All of this is will mean that a few very wealthy people and their stooges not having to face any consequences for their actions. They can be as greedy as they like, they can frack the countryside, they can withdraw from green energy programmes and there are no consequences. Thatcher would have sold everything off but at the time she couldn’t. Even riding high from the Falklands War she couldn’t have swung the wholesale reconstruction of the NHS in private hands, she’d never have been able to sell pieces of it to Tricky Dicky Branson and a host of other dubious companies.
We need to make them afraid again, just like Thatcher was, for all her bluster and fakery.
They need to realise that their venality and corruption will be held to account. They need to think that any gains they make will be short term and temporary, because we will take what’s ours back.

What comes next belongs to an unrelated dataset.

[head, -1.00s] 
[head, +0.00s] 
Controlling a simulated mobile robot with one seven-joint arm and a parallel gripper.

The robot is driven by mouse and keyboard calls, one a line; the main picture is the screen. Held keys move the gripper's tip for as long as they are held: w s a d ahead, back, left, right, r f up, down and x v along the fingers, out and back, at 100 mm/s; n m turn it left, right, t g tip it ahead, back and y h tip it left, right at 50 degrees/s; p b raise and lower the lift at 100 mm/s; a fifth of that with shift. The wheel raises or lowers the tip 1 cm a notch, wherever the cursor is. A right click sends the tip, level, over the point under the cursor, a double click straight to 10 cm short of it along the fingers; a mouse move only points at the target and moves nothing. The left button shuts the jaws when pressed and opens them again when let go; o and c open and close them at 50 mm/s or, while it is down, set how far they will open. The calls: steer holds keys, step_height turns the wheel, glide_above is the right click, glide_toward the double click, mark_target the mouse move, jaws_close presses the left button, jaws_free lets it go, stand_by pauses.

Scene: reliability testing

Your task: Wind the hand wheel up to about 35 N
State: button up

They need to realise that taking a high paid job in a company you were supposed to be regulating is a quick route to prison and ignominy.
We need to take control of our commons, and do it in a way that means they can’t be sold off at some future time.
The current zero integrity, selfish culture, that doesn’t work collectively, that doesn’t hold its servants to account, needs to change.
Fundamentally, we need a vision of society that is fair, where people can control what happens to them and their communities. We need to make sure that a few can’t hurt the many and steal or destroy the commons.
It’s estimated that current benefits changes have contributed to the deaths of over 150,000 people – also see here. Yet the people who did this have faced no consequences. In fact Esther McVey sat smiling in the House of Commons when challenged on this.
We need to make the few realise their actions have consequences they may not like. We need to remind them that they govern us with our consent, not the other way round.